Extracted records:
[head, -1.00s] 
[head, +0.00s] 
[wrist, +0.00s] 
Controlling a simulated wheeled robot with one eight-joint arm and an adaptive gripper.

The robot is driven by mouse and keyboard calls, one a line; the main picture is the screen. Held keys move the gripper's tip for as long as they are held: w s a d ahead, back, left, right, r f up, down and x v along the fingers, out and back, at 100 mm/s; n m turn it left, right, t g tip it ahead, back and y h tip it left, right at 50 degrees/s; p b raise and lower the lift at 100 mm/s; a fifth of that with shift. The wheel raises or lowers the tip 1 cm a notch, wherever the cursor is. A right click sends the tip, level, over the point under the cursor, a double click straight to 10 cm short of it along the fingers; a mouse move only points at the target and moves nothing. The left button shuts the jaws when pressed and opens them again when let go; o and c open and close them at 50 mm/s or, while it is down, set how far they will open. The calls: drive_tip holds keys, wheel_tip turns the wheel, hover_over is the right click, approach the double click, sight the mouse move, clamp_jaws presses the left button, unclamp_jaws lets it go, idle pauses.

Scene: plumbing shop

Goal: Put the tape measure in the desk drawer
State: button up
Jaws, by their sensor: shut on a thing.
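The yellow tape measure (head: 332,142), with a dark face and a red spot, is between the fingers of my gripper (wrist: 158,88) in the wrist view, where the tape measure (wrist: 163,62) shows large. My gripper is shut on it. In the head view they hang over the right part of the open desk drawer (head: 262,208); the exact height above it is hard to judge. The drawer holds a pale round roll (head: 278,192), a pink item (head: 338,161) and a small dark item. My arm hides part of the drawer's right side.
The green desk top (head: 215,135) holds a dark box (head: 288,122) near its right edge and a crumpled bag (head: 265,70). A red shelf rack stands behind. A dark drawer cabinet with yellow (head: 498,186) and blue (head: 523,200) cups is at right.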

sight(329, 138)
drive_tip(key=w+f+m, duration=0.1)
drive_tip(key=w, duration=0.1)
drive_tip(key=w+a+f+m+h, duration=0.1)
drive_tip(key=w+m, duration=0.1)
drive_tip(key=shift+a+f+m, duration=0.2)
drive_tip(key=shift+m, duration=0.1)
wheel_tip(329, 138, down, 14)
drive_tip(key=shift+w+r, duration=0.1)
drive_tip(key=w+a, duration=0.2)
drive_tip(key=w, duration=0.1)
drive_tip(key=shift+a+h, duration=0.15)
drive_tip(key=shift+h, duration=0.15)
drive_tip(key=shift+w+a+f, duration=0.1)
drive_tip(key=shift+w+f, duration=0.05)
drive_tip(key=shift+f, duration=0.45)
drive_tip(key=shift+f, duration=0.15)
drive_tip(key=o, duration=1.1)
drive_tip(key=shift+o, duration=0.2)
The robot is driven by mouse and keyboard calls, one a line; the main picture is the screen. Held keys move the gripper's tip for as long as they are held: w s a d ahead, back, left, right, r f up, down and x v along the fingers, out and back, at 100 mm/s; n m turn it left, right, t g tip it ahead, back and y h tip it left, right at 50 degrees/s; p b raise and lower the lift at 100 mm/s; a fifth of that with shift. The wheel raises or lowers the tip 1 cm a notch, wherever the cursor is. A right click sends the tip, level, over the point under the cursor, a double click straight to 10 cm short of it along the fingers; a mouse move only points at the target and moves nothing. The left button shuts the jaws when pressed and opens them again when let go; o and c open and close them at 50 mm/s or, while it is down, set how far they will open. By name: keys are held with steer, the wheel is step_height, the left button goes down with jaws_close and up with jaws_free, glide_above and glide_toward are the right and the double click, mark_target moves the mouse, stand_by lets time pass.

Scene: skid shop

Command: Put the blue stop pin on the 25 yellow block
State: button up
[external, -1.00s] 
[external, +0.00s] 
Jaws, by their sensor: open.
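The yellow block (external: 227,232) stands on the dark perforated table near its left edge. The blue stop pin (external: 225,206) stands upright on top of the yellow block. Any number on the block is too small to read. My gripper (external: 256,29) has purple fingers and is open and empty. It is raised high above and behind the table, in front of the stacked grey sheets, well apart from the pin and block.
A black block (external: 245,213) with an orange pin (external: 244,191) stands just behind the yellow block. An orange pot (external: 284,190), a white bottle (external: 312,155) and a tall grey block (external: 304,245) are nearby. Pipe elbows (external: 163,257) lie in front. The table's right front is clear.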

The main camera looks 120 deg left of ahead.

WHAT TO DO> Starting at the line with "Command: Put the", copy every line up to and including the last one in the entries above.

ANSWER TO THE TASK>
Command: Put the blue stop pin on the 25 yellow block
State: button up
[external, -1.00s] 
[external, +0.00s] 
Jaws, by their sensor: open.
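The yellow block (external: 227,232) stands on the dark perforated table near its left edge. The blue stop pin (external: 225,206) stands upright on top of the yellow block. Any number on the block is too small to read. My gripper (external: 256,29) has purple fingers and is open and empty. It is raised high above and behind the table, in front of the stacked grey sheets, well apart from the pin and block.
A black block (external: 245,213) with an orange pin (external: 244,191) stands just behind the yellow block. An orange pot (external: 284,190), a white bottle (external: 312,155) and a tall grey block (external: 304,245) are nearby. Pipe elbows (external: 163,257) lie in front. The table's right front is clear.

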The main camera looks 120 deg left of ahead.

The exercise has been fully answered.